Ethnobotanical gardens - Alterities


The garden of alterities

Plants and their names tell us a lot about how human collectives perceive themselves, outsiders and the outside world. We discover this through a game of red herrings or riddles about their origins: Norman apples originated in Central Asia; the Espelette pepper was brought over to Europe from America; what is the significance of the milk thistle in the Christian religion?; and how did the lily replace the iris as the symbol of France?

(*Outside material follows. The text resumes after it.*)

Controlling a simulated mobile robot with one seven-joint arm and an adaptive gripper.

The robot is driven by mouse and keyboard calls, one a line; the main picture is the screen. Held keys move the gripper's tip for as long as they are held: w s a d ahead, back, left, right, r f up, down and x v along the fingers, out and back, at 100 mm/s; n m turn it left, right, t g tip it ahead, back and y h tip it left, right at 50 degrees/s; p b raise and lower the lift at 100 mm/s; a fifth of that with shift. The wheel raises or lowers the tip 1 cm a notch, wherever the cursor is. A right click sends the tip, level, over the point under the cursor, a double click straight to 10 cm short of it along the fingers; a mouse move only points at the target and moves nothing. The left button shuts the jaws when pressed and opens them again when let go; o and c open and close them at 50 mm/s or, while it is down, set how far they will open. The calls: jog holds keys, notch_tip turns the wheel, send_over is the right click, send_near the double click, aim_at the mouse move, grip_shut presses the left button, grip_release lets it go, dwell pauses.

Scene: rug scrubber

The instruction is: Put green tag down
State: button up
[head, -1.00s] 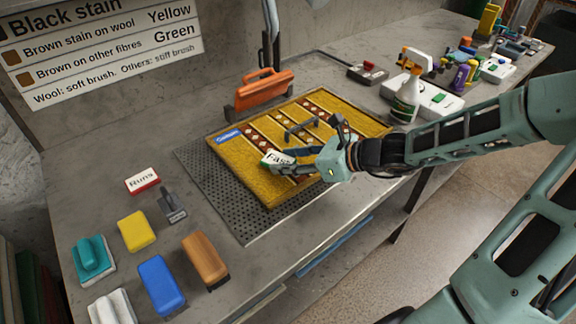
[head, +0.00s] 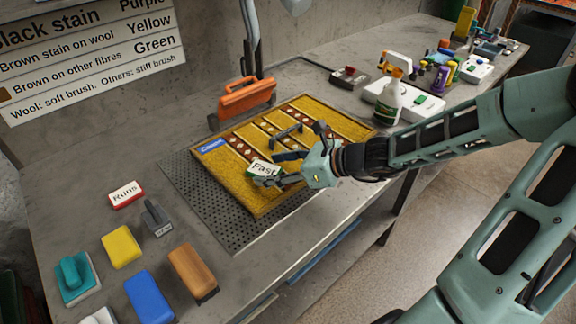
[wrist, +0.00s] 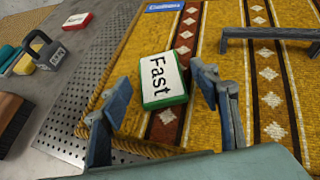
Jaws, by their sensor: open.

Why is that? Because, like us, plants are great travellers and they evoke imaginary horizons: we think they are from here, but they actually come from somewhere else; we give them an exotic name, when they are actually quite familiar to us. It is this back and forth between the real origin of plants and the origin that human collectives have attributed to them that constitutes the subject of the Garden of Alterities.

The Garden of Alterities is funded by the City of Paris’ Emergence(s) project, EXORIGINS, and the Paris Natural History Museum.

Yucca and Aspidistra, the stars of parisian balconies

These low-maintenance plants have become a permanent fixture in entrance halls, waiting rooms, among the working classes and building caretakers! The aspidistra ("mother-in-law's tongue") is of Asian origin and was introduced into Europe in the 19th century. Its ability to thrive in the shade makes it ideal for growing in pots and for interior decoration. Yuccas, native to the arid regions of the southern United States and Mexico, were brought to Europe as early as the 16th century, and then grown in European botanical gardens, notably that of the French National Museum of Natural History. From the 19th century onwards, they became the plant of choice for public gardens, and later became popular in private homes.

France’s emblematic plants

The use of plants in national iconography serves to create a link between the diverse historical heritages of which it is the bearer. It can mark a break, as with the use of country flowers on the tricolour, or weave continuity, as is the case with the semantic shift between the iris and the lily as the flower of royalty.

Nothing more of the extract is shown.